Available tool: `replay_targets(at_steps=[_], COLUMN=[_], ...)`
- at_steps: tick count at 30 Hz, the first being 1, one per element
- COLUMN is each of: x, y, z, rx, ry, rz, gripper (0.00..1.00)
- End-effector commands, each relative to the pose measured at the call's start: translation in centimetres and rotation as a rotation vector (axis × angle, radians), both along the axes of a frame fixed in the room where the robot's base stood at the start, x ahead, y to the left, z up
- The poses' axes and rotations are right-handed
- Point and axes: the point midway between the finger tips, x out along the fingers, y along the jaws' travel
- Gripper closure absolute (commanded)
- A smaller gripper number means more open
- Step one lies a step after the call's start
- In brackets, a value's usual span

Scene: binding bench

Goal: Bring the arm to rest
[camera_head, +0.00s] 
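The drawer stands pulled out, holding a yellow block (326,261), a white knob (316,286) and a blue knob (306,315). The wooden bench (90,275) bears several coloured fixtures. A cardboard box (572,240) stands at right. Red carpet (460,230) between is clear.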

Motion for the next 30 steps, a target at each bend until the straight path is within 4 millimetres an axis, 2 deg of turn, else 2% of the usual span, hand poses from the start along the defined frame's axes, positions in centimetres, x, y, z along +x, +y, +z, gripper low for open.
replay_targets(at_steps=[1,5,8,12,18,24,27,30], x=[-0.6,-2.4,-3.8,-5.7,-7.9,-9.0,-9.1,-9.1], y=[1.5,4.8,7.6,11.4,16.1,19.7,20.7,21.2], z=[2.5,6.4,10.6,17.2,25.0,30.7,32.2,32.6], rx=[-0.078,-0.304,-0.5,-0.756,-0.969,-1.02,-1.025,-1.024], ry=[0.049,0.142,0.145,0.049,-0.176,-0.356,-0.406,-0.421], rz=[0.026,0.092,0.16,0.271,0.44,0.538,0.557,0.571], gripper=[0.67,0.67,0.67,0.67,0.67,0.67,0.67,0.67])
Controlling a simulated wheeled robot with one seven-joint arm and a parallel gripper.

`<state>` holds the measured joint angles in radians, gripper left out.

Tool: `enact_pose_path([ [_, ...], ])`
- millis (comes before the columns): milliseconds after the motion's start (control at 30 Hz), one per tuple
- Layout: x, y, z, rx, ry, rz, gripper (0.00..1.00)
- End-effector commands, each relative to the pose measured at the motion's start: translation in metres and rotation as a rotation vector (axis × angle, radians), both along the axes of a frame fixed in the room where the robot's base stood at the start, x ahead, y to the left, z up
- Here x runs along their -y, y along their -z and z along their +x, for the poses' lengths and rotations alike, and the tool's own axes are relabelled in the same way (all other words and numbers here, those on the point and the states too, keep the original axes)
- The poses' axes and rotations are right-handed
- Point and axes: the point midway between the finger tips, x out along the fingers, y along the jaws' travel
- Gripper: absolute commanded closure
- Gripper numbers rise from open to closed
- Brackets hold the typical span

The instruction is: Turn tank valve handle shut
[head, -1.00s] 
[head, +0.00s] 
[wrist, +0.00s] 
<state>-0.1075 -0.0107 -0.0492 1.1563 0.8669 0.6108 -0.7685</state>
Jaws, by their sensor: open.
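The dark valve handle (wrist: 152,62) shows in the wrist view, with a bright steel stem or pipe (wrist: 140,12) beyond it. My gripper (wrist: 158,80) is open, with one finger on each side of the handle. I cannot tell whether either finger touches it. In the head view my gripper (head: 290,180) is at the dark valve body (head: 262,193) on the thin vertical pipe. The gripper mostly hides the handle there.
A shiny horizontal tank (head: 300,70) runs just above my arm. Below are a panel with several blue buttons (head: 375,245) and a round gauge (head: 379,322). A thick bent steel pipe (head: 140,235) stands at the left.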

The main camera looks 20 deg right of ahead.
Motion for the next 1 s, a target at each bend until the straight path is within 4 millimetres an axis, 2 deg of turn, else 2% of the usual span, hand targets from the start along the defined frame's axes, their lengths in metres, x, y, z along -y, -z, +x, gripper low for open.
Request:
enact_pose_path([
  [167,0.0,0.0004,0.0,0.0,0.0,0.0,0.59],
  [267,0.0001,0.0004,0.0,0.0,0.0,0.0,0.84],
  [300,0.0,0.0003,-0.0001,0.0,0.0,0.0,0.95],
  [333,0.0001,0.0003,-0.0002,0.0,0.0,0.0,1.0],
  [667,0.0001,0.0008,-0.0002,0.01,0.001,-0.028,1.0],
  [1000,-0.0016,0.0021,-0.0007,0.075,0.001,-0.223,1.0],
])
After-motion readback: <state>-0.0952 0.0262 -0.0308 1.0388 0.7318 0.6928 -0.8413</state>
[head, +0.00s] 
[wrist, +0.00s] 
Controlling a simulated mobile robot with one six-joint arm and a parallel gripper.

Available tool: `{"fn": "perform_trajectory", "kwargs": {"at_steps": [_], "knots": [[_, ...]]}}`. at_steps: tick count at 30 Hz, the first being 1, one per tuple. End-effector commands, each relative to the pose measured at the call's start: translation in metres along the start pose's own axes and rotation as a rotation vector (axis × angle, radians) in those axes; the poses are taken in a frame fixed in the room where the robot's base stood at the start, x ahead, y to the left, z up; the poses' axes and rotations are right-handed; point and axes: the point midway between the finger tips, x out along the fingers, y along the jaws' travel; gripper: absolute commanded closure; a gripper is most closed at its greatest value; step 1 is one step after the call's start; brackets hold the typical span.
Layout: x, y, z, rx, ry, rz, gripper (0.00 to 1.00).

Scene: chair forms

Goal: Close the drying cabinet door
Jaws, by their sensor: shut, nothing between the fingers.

--

DIRECTIONS FOR THIS TASK: Show, from the material above, each line that includes the string "Controlling".

RESULT OF THIS EXERCISE:
Controlling a simulated wheeled robot with one seven-joint arm and a parallel gripper.
Controlling a simulated mobile robot with one six-joint arm and a parallel gripper.

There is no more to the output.